Además, el flamante ministro se diferencia de sus antecesores por ser un experto en lo que hace a la represión política, al punitivismo social y tal vez el único en su especialidad sin lazos actuales con la señora Bullrich. Esto último, luego de que fuera nada menos que su viceministro entre 2015 y 2019, cuando Milman era secretario de Seguridad Interior. El PRO es un pañuelo.


Pero vayamos por partes.


Hijo del secretario de Medios en la primera época del menemismo, este individuo de 52 años exhibe impecables antecedentes académicos: licenciado en Ciencias Políticas por la Universidad del Salvador y un máster en Políticas Públicas de la Georgetown University. Devoto de Jesús, de la Madre Teresa de Calcuta y profundamente católico, su pysique du rol –corpulento como un rugbier, mandíbula cuadrada y ojillos sin brillo– cuaja de modo lombrosiano con, diríase, su “vocación de servicio”. Tanto es así que, en 2001, registra un paso por la SIDE que no figura en su currículum.

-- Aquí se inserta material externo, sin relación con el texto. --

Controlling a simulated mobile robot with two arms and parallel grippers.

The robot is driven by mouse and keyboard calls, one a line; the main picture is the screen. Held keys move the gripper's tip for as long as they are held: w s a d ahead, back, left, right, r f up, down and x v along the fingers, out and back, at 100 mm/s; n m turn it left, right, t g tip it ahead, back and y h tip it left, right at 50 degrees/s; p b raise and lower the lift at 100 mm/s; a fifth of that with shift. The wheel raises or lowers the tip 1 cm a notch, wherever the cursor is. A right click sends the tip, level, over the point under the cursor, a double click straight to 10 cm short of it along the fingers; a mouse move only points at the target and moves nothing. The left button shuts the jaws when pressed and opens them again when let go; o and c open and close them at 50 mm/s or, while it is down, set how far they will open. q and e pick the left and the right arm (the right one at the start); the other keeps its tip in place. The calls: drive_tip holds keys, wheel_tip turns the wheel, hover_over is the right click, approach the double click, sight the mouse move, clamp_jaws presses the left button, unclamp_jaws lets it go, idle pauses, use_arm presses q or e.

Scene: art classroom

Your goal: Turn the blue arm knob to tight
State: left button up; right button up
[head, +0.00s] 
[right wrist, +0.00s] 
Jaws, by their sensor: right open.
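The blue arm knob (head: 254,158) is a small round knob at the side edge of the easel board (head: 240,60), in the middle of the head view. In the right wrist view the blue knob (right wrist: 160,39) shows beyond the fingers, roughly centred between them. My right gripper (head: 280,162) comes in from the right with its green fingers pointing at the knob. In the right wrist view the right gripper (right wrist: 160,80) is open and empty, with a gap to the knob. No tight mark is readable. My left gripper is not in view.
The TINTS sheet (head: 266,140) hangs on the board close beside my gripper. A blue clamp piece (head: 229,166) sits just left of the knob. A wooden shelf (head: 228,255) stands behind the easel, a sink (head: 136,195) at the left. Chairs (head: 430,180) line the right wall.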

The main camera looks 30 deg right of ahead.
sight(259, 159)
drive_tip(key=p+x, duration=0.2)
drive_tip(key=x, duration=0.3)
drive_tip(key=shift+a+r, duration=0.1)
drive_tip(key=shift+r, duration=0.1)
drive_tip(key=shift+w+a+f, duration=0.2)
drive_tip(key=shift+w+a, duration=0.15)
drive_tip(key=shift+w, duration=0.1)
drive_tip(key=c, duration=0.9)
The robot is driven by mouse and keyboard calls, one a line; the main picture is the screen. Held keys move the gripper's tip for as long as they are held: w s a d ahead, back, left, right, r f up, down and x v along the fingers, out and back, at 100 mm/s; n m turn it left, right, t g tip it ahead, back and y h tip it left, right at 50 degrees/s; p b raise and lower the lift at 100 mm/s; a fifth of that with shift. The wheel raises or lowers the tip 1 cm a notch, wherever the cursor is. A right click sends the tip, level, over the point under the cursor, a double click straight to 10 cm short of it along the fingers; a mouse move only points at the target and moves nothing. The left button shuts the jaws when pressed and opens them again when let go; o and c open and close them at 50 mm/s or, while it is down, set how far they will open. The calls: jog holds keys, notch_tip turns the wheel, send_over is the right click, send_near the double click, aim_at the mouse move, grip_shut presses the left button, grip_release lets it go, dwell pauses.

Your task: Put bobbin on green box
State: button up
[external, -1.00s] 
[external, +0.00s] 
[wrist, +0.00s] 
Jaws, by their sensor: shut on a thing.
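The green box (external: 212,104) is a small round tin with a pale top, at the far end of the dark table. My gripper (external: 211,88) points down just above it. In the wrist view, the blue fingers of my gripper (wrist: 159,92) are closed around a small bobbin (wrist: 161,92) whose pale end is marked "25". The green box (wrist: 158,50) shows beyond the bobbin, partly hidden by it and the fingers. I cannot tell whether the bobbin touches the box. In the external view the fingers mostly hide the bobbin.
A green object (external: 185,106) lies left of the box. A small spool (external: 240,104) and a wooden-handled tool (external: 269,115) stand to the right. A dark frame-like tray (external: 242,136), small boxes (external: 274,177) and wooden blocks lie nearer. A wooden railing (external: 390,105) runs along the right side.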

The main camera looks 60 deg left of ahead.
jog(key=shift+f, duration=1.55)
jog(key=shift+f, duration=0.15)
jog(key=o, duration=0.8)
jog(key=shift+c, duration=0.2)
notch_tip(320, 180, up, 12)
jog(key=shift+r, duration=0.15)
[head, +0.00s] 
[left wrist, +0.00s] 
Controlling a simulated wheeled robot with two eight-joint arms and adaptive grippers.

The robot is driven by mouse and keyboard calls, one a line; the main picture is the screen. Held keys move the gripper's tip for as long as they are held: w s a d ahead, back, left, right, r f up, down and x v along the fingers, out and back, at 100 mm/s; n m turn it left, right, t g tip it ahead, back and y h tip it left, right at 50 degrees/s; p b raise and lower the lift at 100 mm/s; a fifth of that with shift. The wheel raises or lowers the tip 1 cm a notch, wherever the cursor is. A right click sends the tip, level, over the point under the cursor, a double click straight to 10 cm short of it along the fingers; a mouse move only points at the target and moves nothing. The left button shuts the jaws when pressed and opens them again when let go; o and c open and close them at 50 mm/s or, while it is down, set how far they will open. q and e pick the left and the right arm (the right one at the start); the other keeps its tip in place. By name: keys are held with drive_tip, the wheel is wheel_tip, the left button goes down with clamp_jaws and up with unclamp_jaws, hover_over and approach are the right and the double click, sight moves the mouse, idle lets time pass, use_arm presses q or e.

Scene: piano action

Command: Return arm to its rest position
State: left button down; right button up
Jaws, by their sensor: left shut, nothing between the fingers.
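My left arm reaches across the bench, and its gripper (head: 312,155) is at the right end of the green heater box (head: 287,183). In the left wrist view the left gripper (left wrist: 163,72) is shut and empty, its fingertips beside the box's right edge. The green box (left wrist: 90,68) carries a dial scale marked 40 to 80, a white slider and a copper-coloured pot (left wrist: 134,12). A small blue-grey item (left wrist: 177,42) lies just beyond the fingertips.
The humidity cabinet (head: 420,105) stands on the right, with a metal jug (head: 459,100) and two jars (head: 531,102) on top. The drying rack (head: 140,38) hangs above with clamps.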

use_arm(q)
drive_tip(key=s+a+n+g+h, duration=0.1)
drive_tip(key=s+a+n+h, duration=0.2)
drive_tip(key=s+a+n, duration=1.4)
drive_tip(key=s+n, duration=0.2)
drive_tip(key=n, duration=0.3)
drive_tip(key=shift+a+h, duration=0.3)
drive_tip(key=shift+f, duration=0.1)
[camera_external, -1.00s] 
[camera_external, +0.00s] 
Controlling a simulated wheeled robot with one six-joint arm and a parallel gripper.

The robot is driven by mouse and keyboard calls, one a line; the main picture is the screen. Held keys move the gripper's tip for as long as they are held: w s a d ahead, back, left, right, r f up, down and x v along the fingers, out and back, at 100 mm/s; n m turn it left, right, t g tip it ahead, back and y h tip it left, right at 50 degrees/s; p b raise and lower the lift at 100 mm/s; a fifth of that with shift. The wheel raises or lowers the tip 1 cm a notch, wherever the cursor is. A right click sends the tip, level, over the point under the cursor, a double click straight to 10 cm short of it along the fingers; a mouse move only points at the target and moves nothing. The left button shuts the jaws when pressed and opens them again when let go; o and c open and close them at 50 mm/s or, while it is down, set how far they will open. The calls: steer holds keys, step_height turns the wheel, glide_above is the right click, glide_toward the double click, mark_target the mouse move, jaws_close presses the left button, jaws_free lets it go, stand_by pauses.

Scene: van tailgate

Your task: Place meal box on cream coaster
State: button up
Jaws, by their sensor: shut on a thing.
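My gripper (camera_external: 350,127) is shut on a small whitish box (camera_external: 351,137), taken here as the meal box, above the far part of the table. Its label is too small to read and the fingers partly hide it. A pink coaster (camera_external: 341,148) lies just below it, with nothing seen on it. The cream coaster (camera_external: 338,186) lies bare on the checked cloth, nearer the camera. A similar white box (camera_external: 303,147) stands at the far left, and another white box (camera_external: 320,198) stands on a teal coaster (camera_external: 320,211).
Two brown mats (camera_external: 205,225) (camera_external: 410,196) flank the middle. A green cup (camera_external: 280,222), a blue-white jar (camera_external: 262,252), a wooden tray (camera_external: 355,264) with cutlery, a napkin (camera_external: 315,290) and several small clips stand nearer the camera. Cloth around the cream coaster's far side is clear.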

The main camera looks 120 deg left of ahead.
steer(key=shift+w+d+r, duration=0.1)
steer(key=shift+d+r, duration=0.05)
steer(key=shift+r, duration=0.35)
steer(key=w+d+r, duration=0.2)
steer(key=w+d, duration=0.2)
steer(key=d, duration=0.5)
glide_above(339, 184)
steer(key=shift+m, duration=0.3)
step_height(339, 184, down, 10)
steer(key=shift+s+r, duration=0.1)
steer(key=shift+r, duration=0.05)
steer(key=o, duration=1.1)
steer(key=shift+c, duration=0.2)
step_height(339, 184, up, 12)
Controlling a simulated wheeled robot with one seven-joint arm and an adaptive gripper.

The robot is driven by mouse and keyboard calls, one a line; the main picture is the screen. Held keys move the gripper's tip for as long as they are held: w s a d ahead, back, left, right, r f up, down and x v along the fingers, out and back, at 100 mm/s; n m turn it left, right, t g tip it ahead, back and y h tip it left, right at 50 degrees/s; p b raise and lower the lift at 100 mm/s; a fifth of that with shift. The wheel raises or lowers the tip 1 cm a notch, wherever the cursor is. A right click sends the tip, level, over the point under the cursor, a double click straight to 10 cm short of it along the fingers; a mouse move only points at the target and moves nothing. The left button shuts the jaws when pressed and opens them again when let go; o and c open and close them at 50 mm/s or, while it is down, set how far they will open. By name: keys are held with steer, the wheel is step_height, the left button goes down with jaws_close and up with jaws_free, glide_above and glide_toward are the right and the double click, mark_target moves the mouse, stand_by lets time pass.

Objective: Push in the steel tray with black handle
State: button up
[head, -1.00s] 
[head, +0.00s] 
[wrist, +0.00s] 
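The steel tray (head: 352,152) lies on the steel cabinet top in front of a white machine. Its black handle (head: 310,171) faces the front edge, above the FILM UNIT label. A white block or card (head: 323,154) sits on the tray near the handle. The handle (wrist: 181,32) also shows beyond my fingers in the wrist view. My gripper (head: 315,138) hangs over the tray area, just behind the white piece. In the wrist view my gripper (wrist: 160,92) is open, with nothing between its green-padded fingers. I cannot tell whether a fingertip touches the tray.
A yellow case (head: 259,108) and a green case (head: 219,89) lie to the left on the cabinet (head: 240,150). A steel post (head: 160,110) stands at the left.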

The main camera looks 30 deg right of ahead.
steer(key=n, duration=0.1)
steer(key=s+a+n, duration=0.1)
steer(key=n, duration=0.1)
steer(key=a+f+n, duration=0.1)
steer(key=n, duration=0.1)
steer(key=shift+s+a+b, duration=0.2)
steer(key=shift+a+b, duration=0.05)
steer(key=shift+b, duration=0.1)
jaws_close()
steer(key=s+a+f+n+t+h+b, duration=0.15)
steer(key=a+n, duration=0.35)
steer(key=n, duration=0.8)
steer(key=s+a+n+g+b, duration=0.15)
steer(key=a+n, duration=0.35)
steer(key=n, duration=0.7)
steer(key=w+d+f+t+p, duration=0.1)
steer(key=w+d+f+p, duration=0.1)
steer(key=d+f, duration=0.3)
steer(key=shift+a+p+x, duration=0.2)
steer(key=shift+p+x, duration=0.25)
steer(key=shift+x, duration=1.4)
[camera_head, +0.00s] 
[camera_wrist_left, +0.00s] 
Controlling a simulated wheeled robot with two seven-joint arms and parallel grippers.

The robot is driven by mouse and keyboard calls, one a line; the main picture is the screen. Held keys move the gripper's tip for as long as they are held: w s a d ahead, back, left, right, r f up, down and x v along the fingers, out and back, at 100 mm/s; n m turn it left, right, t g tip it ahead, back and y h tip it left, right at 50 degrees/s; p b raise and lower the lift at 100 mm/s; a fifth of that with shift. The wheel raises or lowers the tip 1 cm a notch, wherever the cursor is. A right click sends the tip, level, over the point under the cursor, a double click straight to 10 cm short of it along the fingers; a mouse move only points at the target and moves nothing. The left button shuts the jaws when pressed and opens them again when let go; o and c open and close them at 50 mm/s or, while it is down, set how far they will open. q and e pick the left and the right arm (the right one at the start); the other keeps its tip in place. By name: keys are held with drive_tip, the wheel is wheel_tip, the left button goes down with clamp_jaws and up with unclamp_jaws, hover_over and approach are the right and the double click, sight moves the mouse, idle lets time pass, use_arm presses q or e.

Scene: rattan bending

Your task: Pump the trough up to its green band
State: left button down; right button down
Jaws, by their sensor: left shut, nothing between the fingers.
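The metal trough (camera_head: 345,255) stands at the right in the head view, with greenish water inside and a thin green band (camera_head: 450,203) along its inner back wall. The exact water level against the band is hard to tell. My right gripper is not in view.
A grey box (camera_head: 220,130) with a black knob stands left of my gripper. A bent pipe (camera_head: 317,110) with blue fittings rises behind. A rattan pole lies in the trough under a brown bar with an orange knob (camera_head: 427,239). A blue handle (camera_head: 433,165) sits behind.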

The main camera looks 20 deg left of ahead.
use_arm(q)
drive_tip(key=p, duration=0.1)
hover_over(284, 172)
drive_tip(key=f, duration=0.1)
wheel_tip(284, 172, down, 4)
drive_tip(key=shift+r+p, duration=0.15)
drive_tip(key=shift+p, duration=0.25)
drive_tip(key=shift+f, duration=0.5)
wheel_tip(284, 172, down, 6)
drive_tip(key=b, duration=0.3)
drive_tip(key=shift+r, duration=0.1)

Ya en 2004 se puso a disposición del entonces gobernador de Neuquén, Jorge Sobisch, a quien asesoró por dos años. En tal lapso, aquella provincia se convirtió en el centro neurálgico de la “mano dura”. En lo estadístico, durante el período en que se aplicaron allí sus conocimientos hubo mil denuncias por abusos policiales con una notable profusión del “gatillo fácil”. Cabe destacar que entre sus víctimas fatales resalta, en 2006, el docente Carlos Fuentealba.


Luego pasó a cumplir idénticas funciones en Mendoza, cuya fuerza de seguridad era por entonces una de las más brutales del país. Burzaco trabajó allí codo a codo con el ultraconservador ministro de Seguridad, Juan Carlos Aguinaga, y el jefe policial, Carlos Rico Tejeiro, quien tuvo que renunciar al descubrirse su pasado como represor durante la dictadura. Como coletazo de dicha circunstancia, Burzaco tuvo que regresar a Buenos Aires.
Entonces se sumó a la fundación Pensar, donde hizo excelentes migas con Julio Cirino, un ex agente del Batallón 601 que terminó preso por delitos de lesa humanidad durante la dictadura.


A continuación, fue coptado por el Grupo Sophia con el padrinazgo de Larreta. De su mano fue elegido diputado del PRO. Fue su bautismo de fuego en el universo macrista.


A fines de 2007, con Macri ya al frente de la Jefatura de la Ciudad, él fue nombrado funcionario del Ministerio de Seguridad porteño, participando activamente en la creación de la Policía Metropolitana.


Allí se vio involucrado en el denominado “macrigate”, el primer caso de espionaje impulsado por el heredero del Grupo Socma. Por tal razón tuvo que someterse a una declaración indagatoria. Pero el asunto no le vino mal, ya que, tras la eyección de los primeros jefes de dicha mazorca –los comisarios Jorge “Fino” Palacios y Osvaldo Chamorro –, él pasó a ser su jefe civil.


En aquel contexto fue procesado por su presunta responsabilidad en la masacre policial del Parque Indoamericano, a fines de 2010, cuyo saldo fue de dos muertos y 30 heridos. Esa causa quedó en la nada.
Pero no todo en él fue praxis, dado que a la vez volcó su sapiencia en el libro Mano Justa, junto al cual la obra del ex comisario Palacios, Terrorismo en la aldea global, posee el candor de El Principito.


Ya a partir del 10 de diciembre de 2015, cuando Macri llegó al Sillón de Rivadavia, el bueno de Burzaco fue designado como el segundo en jerarquía del Ministerio de Seguridad de la Nación –con rango de secretario de Estado–; o sea, su máxima autoridad después de Bullrich.


Pero no todas fueron rosas para él. Porque la creciente desconfianza que ella le profesaba –a pesar de que, por orden de Macri, no le pedía la renuncia– hizo de ese hombre una figura espectral en dicha cartera. Sin ningún poder de decisión ni tareas a su cargo, él pasaba las horas, los días y los años como un cautivo en su despacho, a la espera de un tiempo más amigable.